‘Behind the curve’: un cas d’école!!
Les marchés attendent avec impatience la décision de la Fed et la réunion de politique de la BCE demain. Toutes deux donneront de nouvelles projections, qui peuvent toujours surprendre. Pourtant, les marchés (des taux) et les banques centrales concernées sont pour l’instant plus ou moins sur la même longueur d’onde – surtout maintenant que les marchés excluent en grande partie des abaissements de taux de la part de la Fed plus tard dans l’année. Encore au moins un relèvement (Fed) ou deux (BCE), et puis, il faudra laisser ces mesures agir pendant un certain temps. Plus tard, l’inflation pourrait s’avérer plus tenace que prévu, mais le marché et les banquiers centraux y réagiront à ce moment-là. Cependant, au Royaume-Uni, les marchés sont encore loin d’être synchronisés avec la Banque d’Angleterre, comme en a témoigné le rebond de 30 points de base des taux à court terme hier.
Fin mai, le taux d’inflation plus élevé que prévu (avril) a provoqué des ventes de panique sur le marché des obligations britannique. La même chose s’est produite ce mardi après la publication de chiffres solides sur le marché de l’emploi. Pour couronner le tout, la croissance salariale a connu une forte accélération (de 7,2% en glissement annuel). Les marchés contrastent ces chiffres avec l’engagement réticent de la BoE dans la lutte contre l’inflation.
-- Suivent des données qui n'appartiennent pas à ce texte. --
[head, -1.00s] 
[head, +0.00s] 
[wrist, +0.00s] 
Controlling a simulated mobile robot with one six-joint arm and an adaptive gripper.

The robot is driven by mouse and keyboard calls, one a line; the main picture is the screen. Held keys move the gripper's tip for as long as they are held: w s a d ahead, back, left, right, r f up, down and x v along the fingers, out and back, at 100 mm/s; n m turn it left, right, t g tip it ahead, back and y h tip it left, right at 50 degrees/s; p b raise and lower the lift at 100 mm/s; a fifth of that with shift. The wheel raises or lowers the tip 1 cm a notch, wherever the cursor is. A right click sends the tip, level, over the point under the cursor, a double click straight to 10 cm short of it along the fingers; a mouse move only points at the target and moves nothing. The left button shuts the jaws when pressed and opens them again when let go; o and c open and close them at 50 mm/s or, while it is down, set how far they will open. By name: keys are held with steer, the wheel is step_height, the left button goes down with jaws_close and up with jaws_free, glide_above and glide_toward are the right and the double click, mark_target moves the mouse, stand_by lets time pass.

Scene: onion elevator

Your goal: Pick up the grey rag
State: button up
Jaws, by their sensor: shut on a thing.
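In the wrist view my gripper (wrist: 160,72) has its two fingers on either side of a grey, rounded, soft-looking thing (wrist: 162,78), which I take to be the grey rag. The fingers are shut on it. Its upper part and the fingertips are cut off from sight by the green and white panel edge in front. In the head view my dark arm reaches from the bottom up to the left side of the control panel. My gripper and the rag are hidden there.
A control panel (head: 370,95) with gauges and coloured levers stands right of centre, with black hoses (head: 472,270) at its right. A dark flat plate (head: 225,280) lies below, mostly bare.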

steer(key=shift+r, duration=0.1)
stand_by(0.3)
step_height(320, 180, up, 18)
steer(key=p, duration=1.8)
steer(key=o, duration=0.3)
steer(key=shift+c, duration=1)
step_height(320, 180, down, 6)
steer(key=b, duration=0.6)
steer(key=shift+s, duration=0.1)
Pour ce qui est de nouvelles mesures: la BoE a déclaré ‘garder à l’œil les signes d’une pression persistante sur les prix, y compris la pénurie sur le marché du travail, la croissance des salaires et l’inflation des services. En cas de pression élevée persistante, de nouvelles mesures de resserrement monétaire sont indiquées’. C’est bien dit, mais c’est surtout exprimé au conditionnel. En fait, Bailey et ses collègues veulent limiter autant que possible les relèvements de taux. Les perspectives tablent depuis un moment sur un ralentissement prononcé de l’inflation en raison des effets de base, des mesures de resserrement déjà appliquées et du ralentissement de la croissance. Or jusqu’à présent, la banque centrale n’a fait qu’attendre Godot…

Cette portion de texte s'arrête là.